- AVAILABLE DATA
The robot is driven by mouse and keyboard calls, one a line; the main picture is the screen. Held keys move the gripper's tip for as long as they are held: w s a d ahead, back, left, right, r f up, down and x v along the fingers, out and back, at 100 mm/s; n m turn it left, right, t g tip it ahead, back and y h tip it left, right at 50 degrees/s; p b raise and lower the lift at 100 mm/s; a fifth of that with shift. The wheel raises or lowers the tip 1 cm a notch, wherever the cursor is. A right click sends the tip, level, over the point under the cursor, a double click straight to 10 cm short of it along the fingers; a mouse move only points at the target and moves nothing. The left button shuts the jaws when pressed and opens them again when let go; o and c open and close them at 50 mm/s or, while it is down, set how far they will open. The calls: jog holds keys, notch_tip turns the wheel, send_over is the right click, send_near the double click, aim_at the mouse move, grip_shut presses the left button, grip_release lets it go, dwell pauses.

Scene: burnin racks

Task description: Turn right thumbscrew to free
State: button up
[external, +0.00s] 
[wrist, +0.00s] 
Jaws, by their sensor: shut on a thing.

- STATED TASK
Give back the whole listing exactly as it reads.

- COMPLETED TASK
The robot is driven by mouse and keyboard calls, one a line; the main picture is the screen. Held keys move the gripper's tip for as long as they are held: w s a d ahead, back, left, right, r f up, down and x v along the fingers, out and back, at 100 mm/s; n m turn it left, right, t g tip it ahead, back and y h tip it left, right at 50 degrees/s; p b raise and lower the lift at 100 mm/s; a fifth of that with shift. The wheel raises or lowers the tip 1 cm a notch, wherever the cursor is. A right click sends the tip, level, over the point under the cursor, a double click straight to 10 cm short of it along the fingers; a mouse move only points at the target and moves nothing. The left button shuts the jaws when pressed and opens them again when let go; o and c open and close them at 50 mm/s or, while it is down, set how far they will open. The calls: jog holds keys, notch_tip turns the wheel, send_over is the right click, send_near the double click, aim_at the mouse move, grip_shut presses the left button, grip_release lets it go, dwell pauses.

Scene: burnin racks

Task description: Turn right thumbscrew to free
State: button up
[external, +0.00s] 
[wrist, +0.00s] 
Jaws, by their sensor: shut on a thing.

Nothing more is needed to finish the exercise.